▸ **Requirements**
Pull out the lines from the line containing "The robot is" through the line containing "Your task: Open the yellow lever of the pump", both lines included, and copy them exactly.

Start

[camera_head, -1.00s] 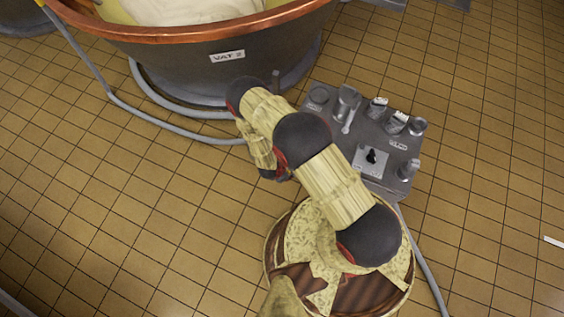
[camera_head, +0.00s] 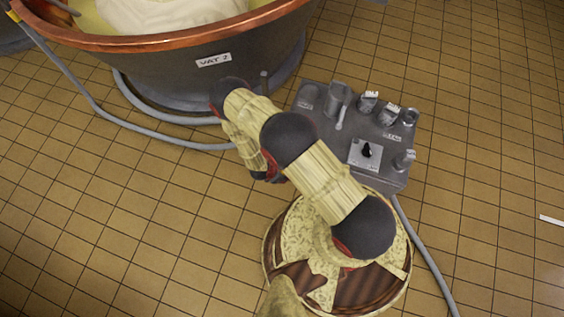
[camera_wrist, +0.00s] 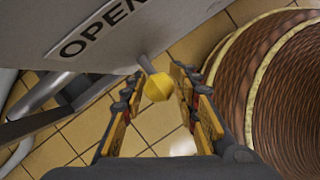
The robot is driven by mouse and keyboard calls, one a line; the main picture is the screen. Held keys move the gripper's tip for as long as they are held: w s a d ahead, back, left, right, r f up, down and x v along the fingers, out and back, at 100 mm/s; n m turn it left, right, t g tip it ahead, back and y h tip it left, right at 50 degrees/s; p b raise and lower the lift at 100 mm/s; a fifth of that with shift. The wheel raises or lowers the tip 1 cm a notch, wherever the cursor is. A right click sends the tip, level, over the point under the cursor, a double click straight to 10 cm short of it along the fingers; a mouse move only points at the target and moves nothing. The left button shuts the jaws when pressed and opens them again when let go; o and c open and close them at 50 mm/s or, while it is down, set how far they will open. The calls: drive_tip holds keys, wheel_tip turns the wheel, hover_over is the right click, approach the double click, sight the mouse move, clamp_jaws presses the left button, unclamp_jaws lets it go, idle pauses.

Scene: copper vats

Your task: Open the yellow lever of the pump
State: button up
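The pump (camera_head: 355,123) is a grey metal unit on the floor, right of centre in the head view, with fittings on top. In the wrist view its grey side (camera_wrist: 190,15) fills the top and carries a label reading "OPEN" (camera_wrist: 97,30). The yellow lever (camera_wrist: 158,87) shows as a round yellow knob on a short grey stem coming from the pump. My gripper (camera_wrist: 156,80) is open, with one finger on each side of the knob near the fingertips. Contact with the knob cannot be made out. In the head view my arm hides the gripper and the lever.
A copper-rimmed vat (camera_head: 215,85) labelled "VAT 2" stands at the upper left. A grey hose (camera_head: 110,115) runs along the floor towards the pump, and another hose (camera_head: 425,250) leaves it at the lower right. The tiled floor on the right is mostly clear.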

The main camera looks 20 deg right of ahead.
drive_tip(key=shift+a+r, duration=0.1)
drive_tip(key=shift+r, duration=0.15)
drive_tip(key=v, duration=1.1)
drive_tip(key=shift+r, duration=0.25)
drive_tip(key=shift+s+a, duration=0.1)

End

▸ **Full response**
The robot is driven by mouse and keyboard calls, one a line; the main picture is the screen. Held keys move the gripper's tip for as long as they are held: w s a d ahead, back, left, right, r f up, down and x v along the fingers, out and back, at 100 mm/s; n m turn it left, right, t g tip it ahead, back and y h tip it left, right at 50 degrees/s; p b raise and lower the lift at 100 mm/s; a fifth of that with shift. The wheel raises or lowers the tip 1 cm a notch, wherever the cursor is. A right click sends the tip, level, over the point under the cursor, a double click straight to 10 cm short of it along the fingers; a mouse move only points at the target and moves nothing. The left button shuts the jaws when pressed and opens them again when let go; o and c open and close them at 50 mm/s or, while it is down, set how far they will open. The calls: drive_tip holds keys, wheel_tip turns the wheel, hover_over is the right click, approach the double click, sight the mouse move, clamp_jaws presses the left button, unclamp_jaws lets it go, idle pauses.

Scene: copper vats

Your task: Open the yellow lever of the pump

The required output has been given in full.